Task statement: Beneath this task is a listing; retype all of it exactly.

— BEGIN Information given —

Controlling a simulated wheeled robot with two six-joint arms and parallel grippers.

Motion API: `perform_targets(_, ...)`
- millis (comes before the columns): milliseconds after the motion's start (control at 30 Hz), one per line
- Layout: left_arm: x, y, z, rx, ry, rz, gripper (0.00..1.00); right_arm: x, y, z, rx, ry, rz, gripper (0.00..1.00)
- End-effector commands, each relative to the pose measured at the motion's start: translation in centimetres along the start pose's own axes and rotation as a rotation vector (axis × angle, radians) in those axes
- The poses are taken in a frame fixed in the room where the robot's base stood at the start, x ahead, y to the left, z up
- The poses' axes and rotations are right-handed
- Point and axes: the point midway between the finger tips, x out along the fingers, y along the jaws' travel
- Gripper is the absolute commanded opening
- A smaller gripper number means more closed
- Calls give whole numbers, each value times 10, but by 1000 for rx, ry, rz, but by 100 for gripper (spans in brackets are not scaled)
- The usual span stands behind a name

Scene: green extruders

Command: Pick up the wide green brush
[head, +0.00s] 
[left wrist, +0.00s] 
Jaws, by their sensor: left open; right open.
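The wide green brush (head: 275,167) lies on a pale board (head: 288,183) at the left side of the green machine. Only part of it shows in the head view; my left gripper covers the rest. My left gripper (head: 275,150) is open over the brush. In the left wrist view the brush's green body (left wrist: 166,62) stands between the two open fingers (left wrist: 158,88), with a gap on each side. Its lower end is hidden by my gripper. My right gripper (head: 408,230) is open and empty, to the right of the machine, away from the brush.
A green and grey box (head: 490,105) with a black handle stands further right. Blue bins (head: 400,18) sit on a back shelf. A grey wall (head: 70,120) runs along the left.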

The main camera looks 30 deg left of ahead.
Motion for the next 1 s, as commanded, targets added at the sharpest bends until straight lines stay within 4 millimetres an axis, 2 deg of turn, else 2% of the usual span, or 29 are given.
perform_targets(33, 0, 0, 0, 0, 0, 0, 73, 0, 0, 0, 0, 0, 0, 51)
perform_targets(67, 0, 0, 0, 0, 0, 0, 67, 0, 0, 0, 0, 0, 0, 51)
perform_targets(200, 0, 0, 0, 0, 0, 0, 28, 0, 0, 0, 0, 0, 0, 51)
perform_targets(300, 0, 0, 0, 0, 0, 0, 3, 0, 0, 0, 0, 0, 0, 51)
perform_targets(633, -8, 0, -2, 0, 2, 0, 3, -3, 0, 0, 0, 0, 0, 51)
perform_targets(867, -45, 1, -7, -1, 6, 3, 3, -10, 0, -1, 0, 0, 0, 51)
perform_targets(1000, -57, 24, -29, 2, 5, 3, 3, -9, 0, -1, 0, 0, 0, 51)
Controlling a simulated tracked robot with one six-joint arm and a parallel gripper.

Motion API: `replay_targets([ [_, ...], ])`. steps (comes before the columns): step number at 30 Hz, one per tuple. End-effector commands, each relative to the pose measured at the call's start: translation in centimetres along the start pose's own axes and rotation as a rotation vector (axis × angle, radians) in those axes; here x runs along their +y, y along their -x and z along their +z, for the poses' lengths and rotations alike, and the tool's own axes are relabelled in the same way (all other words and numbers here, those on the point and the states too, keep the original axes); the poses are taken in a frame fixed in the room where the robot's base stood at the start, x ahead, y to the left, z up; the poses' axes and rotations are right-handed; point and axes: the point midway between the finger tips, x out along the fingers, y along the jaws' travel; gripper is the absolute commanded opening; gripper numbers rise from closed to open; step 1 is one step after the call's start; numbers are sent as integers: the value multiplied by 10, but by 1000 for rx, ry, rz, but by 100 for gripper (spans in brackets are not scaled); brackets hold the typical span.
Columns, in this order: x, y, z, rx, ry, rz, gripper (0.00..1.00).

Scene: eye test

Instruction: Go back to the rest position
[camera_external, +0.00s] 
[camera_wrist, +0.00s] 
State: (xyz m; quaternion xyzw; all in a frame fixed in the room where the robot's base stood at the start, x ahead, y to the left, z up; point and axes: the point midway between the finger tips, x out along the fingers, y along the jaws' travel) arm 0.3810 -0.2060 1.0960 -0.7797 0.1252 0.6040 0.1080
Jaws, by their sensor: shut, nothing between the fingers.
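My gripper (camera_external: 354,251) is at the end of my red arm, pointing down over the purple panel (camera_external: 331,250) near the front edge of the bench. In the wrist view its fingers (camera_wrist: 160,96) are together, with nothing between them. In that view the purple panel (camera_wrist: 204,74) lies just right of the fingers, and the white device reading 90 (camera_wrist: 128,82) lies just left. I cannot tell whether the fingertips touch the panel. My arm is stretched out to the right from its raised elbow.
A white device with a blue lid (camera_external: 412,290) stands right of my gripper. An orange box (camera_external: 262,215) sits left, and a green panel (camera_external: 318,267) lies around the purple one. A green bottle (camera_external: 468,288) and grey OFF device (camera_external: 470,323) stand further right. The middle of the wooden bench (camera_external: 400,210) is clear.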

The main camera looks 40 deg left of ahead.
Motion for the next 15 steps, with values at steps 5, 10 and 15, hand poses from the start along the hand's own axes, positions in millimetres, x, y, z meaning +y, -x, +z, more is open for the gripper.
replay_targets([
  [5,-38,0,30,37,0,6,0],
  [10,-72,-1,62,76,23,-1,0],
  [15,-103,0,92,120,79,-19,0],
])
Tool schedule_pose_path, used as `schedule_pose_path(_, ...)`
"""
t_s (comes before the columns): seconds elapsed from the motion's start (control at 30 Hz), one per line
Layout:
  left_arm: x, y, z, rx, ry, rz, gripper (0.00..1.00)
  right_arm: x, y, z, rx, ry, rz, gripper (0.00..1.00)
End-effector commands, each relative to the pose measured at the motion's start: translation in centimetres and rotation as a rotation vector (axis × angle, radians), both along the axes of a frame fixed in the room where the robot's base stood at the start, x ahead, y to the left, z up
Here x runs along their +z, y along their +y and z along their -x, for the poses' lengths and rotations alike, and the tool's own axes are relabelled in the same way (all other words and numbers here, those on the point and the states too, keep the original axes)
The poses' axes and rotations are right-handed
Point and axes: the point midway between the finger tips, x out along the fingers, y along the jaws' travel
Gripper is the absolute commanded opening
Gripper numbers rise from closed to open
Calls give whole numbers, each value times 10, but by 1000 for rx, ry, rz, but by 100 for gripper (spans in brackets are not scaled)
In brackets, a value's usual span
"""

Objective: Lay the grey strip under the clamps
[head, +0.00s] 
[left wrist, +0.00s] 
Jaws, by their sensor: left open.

— END Information given —

Complete response:
Controlling a simulated wheeled robot with two six-joint arms and parallel grippers.

Motion API: `perform_targets(_, ...)`
- millis (comes before the columns): milliseconds after the motion's start (control at 30 Hz), one per line
- Layout: left_arm: x, y, z, rx, ry, rz, gripper (0.00..1.00); right_arm: x, y, z, rx, ry, rz, gripper (0.00..1.00)
- End-effector commands, each relative to the pose measured at the motion's start: translation in centimetres along the start pose's own axes and rotation as a rotation vector (axis × angle, radians) in those axes
- The poses are taken in a frame fixed in the room where the robot's base stood at the start, x ahead, y to the left, z up
- The poses' axes and rotations are right-handed
- Point and axes: the point midway between the finger tips, x out along the fingers, y along the jaws' travel
- Gripper is the absolute commanded opening
- A smaller gripper number means more closed
- Calls give whole numbers, each value times 10, but by 1000 for rx, ry, rz, but by 100 for gripper (spans in brackets are not scaled)
- The usual span stands behind a name

Scene: green extruders

Command: Pick up the wide green brush
[head, +0.00s] 
[left wrist, +0.00s] 
Jaws, by their sensor: left open; right open.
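The wide green brush (head: 275,167) lies on a pale board (head: 288,183) at the left side of the green machine. Only part of it shows in the head view; my left gripper covers the rest. My left gripper (head: 275,150) is open over the brush. In the left wrist view the brush's green body (left wrist: 166,62) stands between the two open fingers (left wrist: 158,88), with a gap on each side. Its lower end is hidden by my gripper. My right gripper (head: 408,230) is open and empty, to the right of the machine, away from the brush.
A green and grey box (head: 490,105) with a black handle stands further right. Blue bins (head: 400,18) sit on a back shelf. A grey wall (head: 70,120) runs along the left.

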The main camera looks 30 deg left of ahead.
Motion for the next 1 s, as commanded, targets added at the sharpest bends until straight lines stay within 4 millimetres an axis, 2 deg of turn, else 2% of the usual span, or 29 are given.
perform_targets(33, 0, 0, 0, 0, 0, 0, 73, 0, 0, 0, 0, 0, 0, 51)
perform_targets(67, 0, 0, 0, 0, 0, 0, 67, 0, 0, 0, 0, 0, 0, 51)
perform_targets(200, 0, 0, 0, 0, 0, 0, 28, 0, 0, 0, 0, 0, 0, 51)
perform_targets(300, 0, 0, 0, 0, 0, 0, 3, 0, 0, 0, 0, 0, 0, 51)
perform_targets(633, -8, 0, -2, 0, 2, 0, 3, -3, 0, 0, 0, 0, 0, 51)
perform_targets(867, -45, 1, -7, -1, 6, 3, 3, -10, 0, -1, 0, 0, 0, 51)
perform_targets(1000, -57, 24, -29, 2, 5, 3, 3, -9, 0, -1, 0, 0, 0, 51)
Controlling a simulated tracked robot with one six-joint arm and a parallel gripper.

Motion API: `replay_targets([ [_, ...], ])`. steps (comes before the columns): step number at 30 Hz, one per tuple. End-effector commands, each relative to the pose measured at the call's start: translation in centimetres along the start pose's own axes and rotation as a rotation vector (axis × angle, radians) in those axes; here x runs along their +y, y along their -x and z along their +z, for the poses' lengths and rotations alike, and the tool's own axes are relabelled in the same way (all other words and numbers here, those on the point and the states too, keep the original axes); the poses are taken in a frame fixed in the room where the robot's base stood at the start, x ahead, y to the left, z up; the poses' axes and rotations are right-handed; point and axes: the point midway between the finger tips, x out along the fingers, y along the jaws' travel; gripper is the absolute commanded opening; gripper numbers rise from closed to open; step 1 is one step after the call's start; numbers are sent as integers: the value multiplied by 10, but by 1000 for rx, ry, rz, but by 100 for gripper (spans in brackets are not scaled); brackets hold the typical span.
Columns, in this order: x, y, z, rx, ry, rz, gripper (0.00..1.00).

Scene: eye test

Instruction: Go back to the rest position
[camera_external, +0.00s] 
[camera_wrist, +0.00s] 
State: (xyz m; quaternion xyzw; all in a frame fixed in the room where the robot's base stood at the start, x ahead, y to the left, z up; point and axes: the point midway between the finger tips, x out along the fingers, y along the jaws' travel) arm 0.3810 -0.2060 1.0960 -0.7797 0.1252 0.6040 0.1080
Jaws, by their sensor: shut, nothing between the fingers.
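My gripper (camera_external: 354,251) is at the end of my red arm, pointing down over the purple panel (camera_external: 331,250) near the front edge of the bench. In the wrist view its fingers (camera_wrist: 160,96) are together, with nothing between them. In that view the purple panel (camera_wrist: 204,74) lies just right of the fingers, and the white device reading 90 (camera_wrist: 128,82) lies just left. I cannot tell whether the fingertips touch the panel. My arm is stretched out to the right from its raised elbow.
A white device with a blue lid (camera_external: 412,290) stands right of my gripper. An orange box (camera_external: 262,215) sits left, and a green panel (camera_external: 318,267) lies around the purple one. A green bottle (camera_external: 468,288) and grey OFF device (camera_external: 470,323) stand further right. The middle of the wooden bench (camera_external: 400,210) is clear.

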The main camera looks 40 deg left of ahead.
Motion for the next 15 steps, with values at steps 5, 10 and 15, hand poses from the start along the hand's own axes, positions in millimetres, x, y, z meaning +y, -x, +z, more is open for the gripper.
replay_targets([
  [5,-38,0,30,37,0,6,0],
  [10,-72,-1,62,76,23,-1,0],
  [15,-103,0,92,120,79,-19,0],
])
Tool schedule_pose_path, used as `schedule_pose_path(_, ...)`
"""
t_s (comes before the columns): seconds elapsed from the motion's start (control at 30 Hz), one per line
Layout:
  left_arm: x, y, z, rx, ry, rz, gripper (0.00..1.00)
  right_arm: x, y, z, rx, ry, rz, gripper (0.00..1.00)
End-effector commands, each relative to the pose measured at the motion's start: translation in centimetres and rotation as a rotation vector (axis × angle, radians), both along the axes of a frame fixed in the room where the robot's base stood at the start, x ahead, y to the left, z up
Here x runs along their +z, y along their +y and z along their -x, for the poses' lengths and rotations alike, and the tool's own axes are relabelled in the same way (all other words and numbers here, those on the point and the states too, keep the original axes)
The poses' axes and rotations are right-handed
Point and axes: the point midway between the finger tips, x out along the fingers, y along the jaws' travel
Gripper is the absolute commanded opening
Gripper numbers rise from closed to open
Calls give whole numbers, each value times 10, but by 1000 for rx, ry, rz, but by 100 for gripper (spans in brackets are not scaled)
In brackets, a value's usual span
"""

Objective: Lay the grey strip under the clamps
[head, +0.00s] 
[left wrist, +0.00s] 
Jaws, by their sensor: left open.

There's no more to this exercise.